I am not exactly sure what this cactus plant thing is, but it looks a lot more ominous and spiky in macro than it did in real life.

A clump of "ball moss" growing on an oak tree--a common sight in Texas. Up until recently, I thought the moss was actually a creative way of tree reproduction: doesn't it look like a clump of roots? They often drop to the ground, so I figured the tree was propagating through already sprouting root-balls. Nope. Just moss.

Me in the wild wood. I recall the sound track for this picture went something like this:
Jay: Look at me!
Me: I don't really want to be in a picture.
Jay: Smile!, c'mon, look at me!
Me: Can't you go take pictures of a rock or something?
Jay: No. Smile!

I actually kinda like it--the sun makes my hair look red.

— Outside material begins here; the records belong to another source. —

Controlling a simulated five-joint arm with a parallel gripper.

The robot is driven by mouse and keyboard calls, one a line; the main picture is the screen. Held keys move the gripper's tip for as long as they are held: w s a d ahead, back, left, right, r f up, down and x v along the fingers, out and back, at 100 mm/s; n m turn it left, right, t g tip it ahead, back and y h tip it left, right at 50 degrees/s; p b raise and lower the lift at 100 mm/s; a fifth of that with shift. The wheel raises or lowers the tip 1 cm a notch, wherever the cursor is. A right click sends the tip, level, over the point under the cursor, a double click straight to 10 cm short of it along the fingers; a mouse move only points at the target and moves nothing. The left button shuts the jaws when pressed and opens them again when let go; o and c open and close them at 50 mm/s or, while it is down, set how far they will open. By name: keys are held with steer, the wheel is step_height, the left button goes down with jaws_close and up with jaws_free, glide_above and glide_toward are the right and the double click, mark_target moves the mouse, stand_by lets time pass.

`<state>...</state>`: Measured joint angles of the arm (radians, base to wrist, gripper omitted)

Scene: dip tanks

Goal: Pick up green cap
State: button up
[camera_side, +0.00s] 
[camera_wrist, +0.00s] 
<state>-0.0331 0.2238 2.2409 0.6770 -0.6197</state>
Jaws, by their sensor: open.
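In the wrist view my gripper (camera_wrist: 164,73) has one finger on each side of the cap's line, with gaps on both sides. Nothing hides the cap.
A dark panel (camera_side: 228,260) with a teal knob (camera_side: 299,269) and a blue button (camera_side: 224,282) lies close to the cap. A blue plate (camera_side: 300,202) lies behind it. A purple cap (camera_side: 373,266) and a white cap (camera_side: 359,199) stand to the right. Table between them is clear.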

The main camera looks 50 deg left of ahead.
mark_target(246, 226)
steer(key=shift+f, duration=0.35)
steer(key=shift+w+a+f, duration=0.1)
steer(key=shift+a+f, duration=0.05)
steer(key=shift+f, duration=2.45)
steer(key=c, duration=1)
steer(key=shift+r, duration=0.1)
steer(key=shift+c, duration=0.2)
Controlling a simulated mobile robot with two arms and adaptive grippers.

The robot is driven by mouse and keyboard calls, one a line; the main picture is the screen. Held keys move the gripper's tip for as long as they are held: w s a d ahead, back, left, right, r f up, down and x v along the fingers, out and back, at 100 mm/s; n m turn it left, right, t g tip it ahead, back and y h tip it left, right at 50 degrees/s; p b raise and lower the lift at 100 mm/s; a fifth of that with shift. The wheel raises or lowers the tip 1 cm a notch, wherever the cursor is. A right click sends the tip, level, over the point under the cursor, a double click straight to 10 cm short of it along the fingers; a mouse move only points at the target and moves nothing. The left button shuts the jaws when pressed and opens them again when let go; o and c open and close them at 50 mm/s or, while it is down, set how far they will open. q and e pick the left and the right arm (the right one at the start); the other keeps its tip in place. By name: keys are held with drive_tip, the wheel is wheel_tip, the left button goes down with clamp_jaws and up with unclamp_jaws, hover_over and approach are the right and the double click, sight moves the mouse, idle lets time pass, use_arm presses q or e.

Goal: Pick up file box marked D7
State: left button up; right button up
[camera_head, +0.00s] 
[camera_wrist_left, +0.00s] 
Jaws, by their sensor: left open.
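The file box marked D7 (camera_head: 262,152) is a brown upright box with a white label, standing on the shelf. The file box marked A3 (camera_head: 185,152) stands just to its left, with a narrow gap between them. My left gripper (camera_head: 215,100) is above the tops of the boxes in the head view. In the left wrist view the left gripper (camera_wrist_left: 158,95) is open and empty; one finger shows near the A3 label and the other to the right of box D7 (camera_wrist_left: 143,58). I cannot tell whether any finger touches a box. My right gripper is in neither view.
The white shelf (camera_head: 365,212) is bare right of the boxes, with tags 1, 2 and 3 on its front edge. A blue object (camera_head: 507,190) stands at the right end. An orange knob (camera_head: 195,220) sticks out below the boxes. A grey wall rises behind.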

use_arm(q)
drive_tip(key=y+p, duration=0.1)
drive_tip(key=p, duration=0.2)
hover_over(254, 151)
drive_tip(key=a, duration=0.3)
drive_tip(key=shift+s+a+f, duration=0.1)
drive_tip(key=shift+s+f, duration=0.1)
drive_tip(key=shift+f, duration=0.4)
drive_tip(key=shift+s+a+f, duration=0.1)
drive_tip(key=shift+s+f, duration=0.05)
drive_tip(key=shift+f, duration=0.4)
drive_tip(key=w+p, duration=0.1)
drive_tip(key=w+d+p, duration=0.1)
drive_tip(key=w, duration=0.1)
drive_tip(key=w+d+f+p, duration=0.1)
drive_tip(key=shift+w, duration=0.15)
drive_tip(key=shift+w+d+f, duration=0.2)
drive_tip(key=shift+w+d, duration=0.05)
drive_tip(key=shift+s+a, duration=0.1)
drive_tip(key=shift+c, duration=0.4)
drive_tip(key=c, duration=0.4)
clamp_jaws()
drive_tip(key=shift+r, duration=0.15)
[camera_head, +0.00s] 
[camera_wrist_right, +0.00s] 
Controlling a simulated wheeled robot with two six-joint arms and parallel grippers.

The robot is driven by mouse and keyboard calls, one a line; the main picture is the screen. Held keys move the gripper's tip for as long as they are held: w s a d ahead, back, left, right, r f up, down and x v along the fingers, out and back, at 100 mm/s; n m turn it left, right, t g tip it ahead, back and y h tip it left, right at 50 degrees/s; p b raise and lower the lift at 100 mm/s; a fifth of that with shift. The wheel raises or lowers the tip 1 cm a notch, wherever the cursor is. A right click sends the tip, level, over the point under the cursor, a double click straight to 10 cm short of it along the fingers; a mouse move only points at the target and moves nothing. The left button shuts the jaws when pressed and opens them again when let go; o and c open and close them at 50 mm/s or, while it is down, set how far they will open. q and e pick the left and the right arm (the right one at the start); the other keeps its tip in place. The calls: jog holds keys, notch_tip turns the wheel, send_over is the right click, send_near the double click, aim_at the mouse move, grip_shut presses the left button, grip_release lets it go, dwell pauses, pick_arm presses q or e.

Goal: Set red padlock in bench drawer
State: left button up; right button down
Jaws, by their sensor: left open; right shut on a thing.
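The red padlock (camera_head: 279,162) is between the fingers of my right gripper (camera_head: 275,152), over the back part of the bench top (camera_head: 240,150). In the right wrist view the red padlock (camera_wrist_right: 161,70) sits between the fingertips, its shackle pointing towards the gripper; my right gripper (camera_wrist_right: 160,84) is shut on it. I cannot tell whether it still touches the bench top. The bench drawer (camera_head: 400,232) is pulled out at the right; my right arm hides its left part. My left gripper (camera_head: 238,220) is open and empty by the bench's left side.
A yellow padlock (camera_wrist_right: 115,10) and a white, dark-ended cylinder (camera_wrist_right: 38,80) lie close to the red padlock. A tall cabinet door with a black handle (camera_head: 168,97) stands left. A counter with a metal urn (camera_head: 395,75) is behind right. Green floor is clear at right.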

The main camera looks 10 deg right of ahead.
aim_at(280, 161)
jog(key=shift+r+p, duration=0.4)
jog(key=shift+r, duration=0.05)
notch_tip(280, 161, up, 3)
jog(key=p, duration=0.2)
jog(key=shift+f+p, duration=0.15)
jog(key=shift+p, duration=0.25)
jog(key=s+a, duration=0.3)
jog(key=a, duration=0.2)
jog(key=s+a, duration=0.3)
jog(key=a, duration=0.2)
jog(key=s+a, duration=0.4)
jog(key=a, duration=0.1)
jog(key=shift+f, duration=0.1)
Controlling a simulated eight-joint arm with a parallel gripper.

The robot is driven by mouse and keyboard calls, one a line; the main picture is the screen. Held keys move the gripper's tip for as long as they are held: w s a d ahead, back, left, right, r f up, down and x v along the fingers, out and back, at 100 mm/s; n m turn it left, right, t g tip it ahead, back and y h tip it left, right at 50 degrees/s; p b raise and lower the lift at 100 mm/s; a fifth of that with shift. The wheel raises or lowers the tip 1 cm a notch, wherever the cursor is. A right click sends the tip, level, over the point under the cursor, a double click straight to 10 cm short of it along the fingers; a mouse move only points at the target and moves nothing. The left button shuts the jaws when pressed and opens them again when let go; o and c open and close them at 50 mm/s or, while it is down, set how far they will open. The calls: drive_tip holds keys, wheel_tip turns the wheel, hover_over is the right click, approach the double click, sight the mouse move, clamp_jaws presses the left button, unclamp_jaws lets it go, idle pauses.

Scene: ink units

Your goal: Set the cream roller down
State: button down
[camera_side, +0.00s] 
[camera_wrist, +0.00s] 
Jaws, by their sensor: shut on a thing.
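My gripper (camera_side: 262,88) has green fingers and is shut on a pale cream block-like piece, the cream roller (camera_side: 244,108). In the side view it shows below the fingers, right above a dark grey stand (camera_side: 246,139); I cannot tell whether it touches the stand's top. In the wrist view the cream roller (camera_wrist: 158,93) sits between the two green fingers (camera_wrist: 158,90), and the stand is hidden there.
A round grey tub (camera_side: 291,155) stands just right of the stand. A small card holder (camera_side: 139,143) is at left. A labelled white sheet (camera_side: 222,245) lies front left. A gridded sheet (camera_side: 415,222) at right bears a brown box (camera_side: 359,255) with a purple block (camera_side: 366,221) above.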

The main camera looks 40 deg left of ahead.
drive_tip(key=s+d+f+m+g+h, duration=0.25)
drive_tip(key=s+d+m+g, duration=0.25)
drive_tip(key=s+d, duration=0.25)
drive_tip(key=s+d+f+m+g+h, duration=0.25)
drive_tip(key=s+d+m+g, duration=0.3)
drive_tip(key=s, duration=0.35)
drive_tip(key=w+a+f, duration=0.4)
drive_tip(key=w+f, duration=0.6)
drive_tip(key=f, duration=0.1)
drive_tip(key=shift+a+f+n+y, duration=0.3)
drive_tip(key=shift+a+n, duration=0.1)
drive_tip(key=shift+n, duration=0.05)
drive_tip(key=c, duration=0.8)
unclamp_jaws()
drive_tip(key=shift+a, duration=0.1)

Stay tuned for Part II: The Wildlife Shots...

Friday, February 5, 2010

Lucy, the Pubescent Cat

{love that awesome paint job, don't you? ah, the joys of living in an apartment complex...}

They just grow up too fast, don't they? In November we brought home a kitten; now we have a CAT. (I guess she's technically a kitten until she's a year old, but that's like calling a 15-year old a "child.") Lucy is about 8 months old now, and she is a full-fledged cat teenager, complete with mood swings, hyperactivity, and acne. (Didn't know cats get acne? Yeah, me neither.) Her poor little chin is currently swollen about three times its normal size due to a monster zit. Poor dear; I can relate. I'm looking into buying some Clearasil or something to minimize her breakouts...

Oh, and she went into heat this week. It's actually been pretty funny: she's been super affectionate, purring and rubbing her head against our feet (especially Jay's), and any time we'd try to pet her, she'd stick her little bum up in the air. I sternly explained to her that there is no chance she's going to "get lucky" while she's living under my roof, and, thankfully, her embarrassing behavior has mostly subsided.

New on the to-do list: get Lucy spayed.